The Society takes in an average of 2000 animals per year, with 78 percent of those coming in from Animal Control.

To illustrate his talk, Williams showed slides of the conditions of the buildings. One is sliding off its foundation, while others have issues with falling ceiling tiles, and probably the biggest problem is the back up from the sewage treatment plant located directly behind the shelter. “When sewage backs up at the treatment plant, the first place it comes is the Humane Society,” explained Williams, who showed slides of the workers sloshing through unsanitary wastewater.

There are also a lot of problems from the ammonia and cleaning chemicals that damage the sheet rock and cause corrosion. The ventilation system is a real challenge, as they have to keep the animals cool in a metal building in the summer heat.

There is also concern about people dropping off dogs after hours.
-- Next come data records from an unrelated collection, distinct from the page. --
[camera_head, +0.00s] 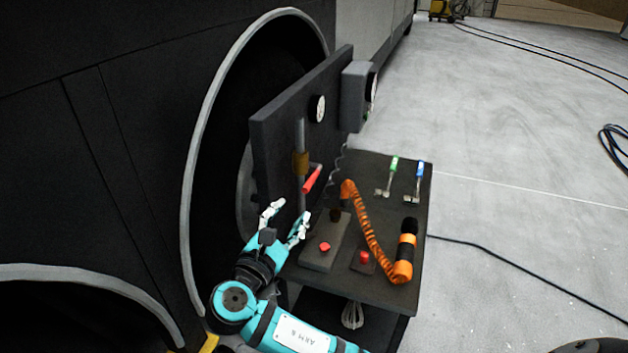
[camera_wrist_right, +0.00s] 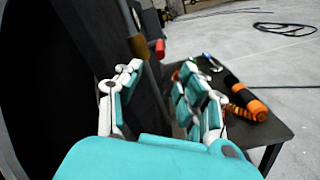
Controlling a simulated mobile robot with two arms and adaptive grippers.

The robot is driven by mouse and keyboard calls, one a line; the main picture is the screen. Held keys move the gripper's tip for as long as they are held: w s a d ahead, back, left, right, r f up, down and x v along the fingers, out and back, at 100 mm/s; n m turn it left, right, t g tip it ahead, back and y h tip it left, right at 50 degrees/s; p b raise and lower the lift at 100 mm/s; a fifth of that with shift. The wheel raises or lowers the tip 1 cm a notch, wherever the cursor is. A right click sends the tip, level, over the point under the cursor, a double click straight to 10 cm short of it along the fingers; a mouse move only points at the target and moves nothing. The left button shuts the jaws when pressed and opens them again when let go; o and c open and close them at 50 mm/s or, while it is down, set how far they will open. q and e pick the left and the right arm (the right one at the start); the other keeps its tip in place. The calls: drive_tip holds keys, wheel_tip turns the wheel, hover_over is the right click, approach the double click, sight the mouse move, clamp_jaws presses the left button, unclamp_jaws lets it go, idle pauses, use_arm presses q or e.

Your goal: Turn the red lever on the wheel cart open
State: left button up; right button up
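The red lever (camera_head: 312,180) sits on a brass valve (camera_head: 300,163) on a vertical grey pipe, in front of the cart's dark upright panel (camera_head: 275,140). The lever slants up to the right, out from the pipe. My right gripper (camera_head: 286,219) is open and empty, just below and in front of the lever, apart from it. In the right wrist view the red lever (camera_wrist_right: 160,47) and brass valve (camera_wrist_right: 138,46) show beyond the open fingers (camera_wrist_right: 155,95). The cart top (camera_head: 400,285) is dark. My left gripper is not in view.
A dark vehicle wheel arch (camera_head: 200,130) stands close at left. Floor at right is open, with cables.

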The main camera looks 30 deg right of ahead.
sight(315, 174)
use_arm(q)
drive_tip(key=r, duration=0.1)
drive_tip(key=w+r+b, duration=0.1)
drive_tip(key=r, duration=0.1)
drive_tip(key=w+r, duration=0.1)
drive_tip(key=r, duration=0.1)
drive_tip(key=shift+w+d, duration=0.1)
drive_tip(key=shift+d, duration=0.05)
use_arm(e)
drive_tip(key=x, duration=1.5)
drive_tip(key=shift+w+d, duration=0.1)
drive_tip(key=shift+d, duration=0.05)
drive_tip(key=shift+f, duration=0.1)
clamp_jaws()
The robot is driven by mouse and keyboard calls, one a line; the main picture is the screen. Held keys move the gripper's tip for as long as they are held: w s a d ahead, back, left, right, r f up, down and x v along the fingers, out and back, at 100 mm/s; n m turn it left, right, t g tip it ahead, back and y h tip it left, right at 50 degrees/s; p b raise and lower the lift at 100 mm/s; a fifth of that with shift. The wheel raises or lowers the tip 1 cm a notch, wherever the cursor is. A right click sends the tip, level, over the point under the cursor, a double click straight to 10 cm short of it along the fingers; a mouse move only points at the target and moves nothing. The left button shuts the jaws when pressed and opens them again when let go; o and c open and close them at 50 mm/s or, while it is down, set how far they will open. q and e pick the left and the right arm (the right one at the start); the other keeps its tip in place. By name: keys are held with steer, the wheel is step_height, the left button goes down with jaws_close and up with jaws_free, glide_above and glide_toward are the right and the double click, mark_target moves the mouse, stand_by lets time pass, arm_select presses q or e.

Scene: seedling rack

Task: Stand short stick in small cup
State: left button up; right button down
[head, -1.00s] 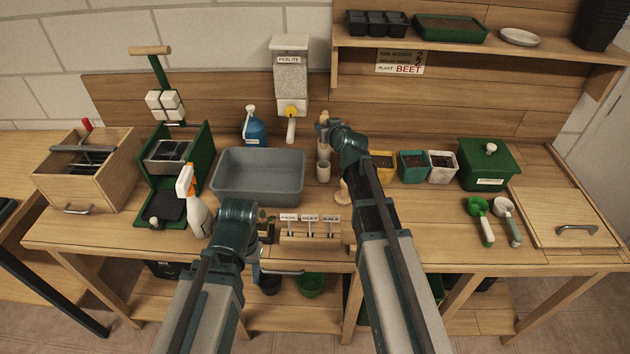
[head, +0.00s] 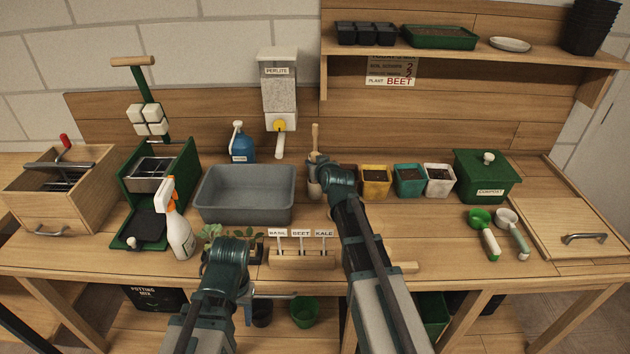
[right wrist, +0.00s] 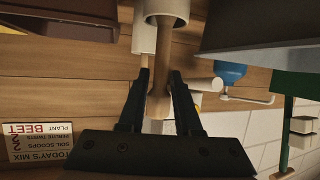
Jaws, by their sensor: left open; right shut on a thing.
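The short stick (head: 315,138) is pale wood and stands upright in my right gripper (head: 318,168). In the right wrist view the shut fingers (right wrist: 160,85) are on the stick (right wrist: 159,104). That view is upside down, and the stick's lower end is at the mouth of a pale cup (right wrist: 167,10); I cannot tell how deep it sits. In the head view a grey cup (head: 314,189) shows beside my gripper, partly hidden by it. A second pale cylinder (right wrist: 144,38) is close by. My left gripper (head: 229,252) is open over the table's front, away from the cups, its fingers mostly hidden.
A grey tub (head: 247,215) is left of the cups, with the perlite dispenser (head: 279,95) behind. Pots of soil, such as a yellow one (head: 375,186), stand to the right. A label holder (head: 300,260) is in front. A wooden piece (head: 405,267) lies partly behind my right arm.

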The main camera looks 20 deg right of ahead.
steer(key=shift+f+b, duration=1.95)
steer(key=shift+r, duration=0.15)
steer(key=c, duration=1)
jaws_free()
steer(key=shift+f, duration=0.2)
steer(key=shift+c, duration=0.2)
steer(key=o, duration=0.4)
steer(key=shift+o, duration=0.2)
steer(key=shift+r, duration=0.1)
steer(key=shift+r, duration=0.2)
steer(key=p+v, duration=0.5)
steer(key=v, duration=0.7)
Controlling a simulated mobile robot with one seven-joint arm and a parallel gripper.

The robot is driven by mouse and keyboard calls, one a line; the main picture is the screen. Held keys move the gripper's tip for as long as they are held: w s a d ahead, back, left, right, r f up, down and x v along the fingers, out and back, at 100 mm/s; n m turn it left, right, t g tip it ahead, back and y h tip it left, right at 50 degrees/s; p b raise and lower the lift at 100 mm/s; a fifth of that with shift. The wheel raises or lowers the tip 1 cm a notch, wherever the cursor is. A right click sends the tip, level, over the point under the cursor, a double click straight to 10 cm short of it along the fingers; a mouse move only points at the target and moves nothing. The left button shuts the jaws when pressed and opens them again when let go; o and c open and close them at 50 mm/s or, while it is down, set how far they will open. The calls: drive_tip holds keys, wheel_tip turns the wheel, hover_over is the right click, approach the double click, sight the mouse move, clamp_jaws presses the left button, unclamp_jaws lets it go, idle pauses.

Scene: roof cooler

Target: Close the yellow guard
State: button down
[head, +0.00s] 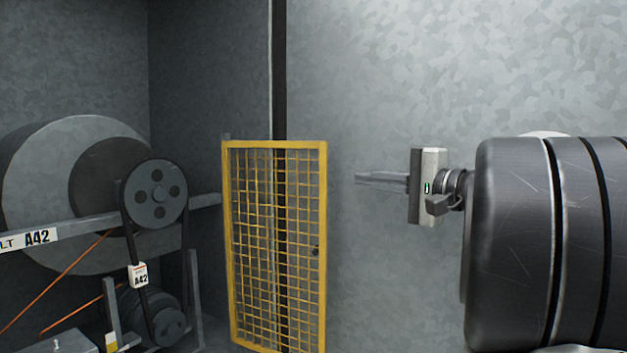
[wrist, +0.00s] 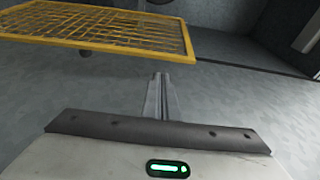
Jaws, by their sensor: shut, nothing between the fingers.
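The yellow guard (head: 325,200) is a framed mesh panel standing upright in the middle of the head view, swung out to the right of the belt drive. A small dark knob (head: 315,251) sits near its right edge. My gripper (head: 358,178) is to the right of the guard, fingers pointing left, with a visible gap in the picture between fingertips and frame. The fingers are together and empty. In the wrist view the guard (wrist: 100,44) crosses the upper left, and my gripper's fingertips (wrist: 161,76) show just below its frame, apparently not touching.
At the left are a pulley (head: 154,194) with a belt, a lower motor pulley (head: 168,325), a large round fan housing (head: 38,180) and a rail labelled A42 (head: 75,231). A grey metal wall (head: 400,80) stands behind.

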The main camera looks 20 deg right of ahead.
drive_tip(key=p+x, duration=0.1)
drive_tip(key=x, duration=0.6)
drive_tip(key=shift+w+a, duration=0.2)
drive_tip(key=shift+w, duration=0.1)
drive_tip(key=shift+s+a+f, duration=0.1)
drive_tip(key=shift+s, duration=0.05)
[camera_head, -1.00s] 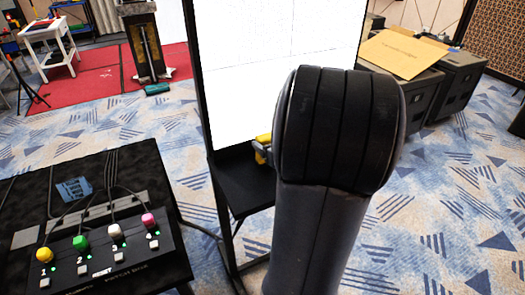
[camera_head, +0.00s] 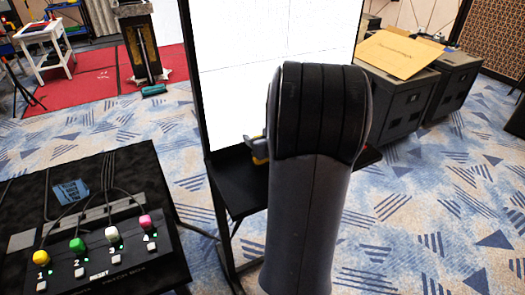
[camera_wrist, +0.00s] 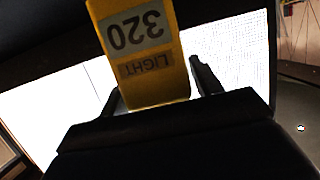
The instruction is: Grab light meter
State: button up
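The light meter (camera_wrist: 150,75) is a yellow block in the wrist view, with a grey label reading "320" and a "LIGHT" label, both upside down. My gripper (camera_wrist: 158,88) is open, with one dark finger on each side of the meter. Narrow gaps seem to show between the fingers and the meter, and I see no clear contact. In the head view, a small yellow and grey piece (camera_head: 260,150) shows at the left edge of my arm, in front of the white screen.
A bright white screen (camera_head: 270,70) stands behind my arm, above a black shelf (camera_head: 235,185). A black table with a patch box (camera_head: 105,250) and coloured knobs is at the lower left. Dark cases (camera_head: 410,95) stand at the right. Patterned carpet is clear at the right.

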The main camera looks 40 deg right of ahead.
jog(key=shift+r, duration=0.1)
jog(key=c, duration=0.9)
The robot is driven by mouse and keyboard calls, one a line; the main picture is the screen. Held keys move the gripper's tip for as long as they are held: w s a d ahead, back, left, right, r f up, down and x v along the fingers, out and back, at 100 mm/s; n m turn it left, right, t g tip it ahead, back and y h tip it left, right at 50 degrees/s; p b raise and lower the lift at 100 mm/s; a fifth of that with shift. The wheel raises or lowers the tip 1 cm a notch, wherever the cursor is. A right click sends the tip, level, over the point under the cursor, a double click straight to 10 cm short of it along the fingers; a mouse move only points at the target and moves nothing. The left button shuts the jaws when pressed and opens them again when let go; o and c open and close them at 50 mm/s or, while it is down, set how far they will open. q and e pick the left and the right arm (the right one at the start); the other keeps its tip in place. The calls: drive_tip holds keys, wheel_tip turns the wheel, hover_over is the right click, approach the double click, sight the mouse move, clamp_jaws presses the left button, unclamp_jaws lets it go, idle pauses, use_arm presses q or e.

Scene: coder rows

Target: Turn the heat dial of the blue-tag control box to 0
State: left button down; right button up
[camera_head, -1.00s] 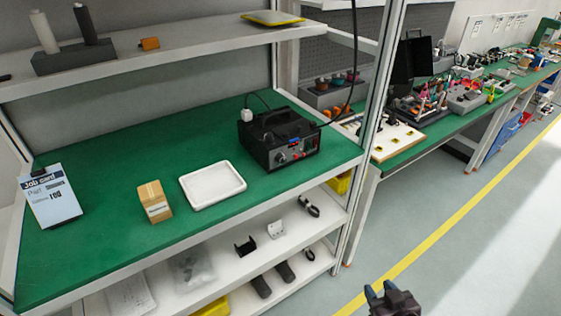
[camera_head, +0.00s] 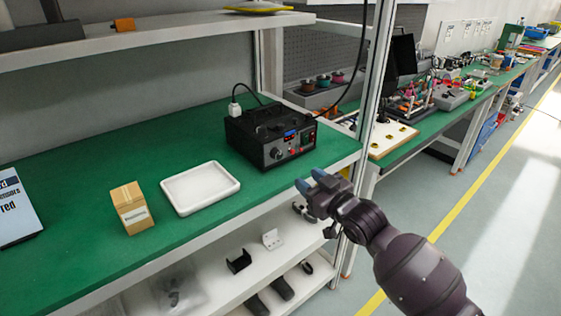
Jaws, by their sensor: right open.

Some of them may be dangerous, all are hungry and thirsty, and they tend to roam near the ball fields across the street from the shelter, where children are playing.

A building fund to replace the buildings has been underway for a couple of years and there are plans to build on 5 acres of land donated to the shelter. The location is on Zorn road behind the 7-11 store. Through the help of donations, fundraisers and The Fogg Family Charitable Trust the dream of a new, more functional and pubic friendly animal shelter is closer to becoming a reality.

The goal is to start breaking ground by the year 2019. An additional $450,000 is needed to go forward with the project.

There are several ways a person can donate.

All donations are deposited to the building fund account, and as a non-profit 501C(3) organization, all donations are tax deductible. The public is invited to visit the current shelter to see the need for a new facility.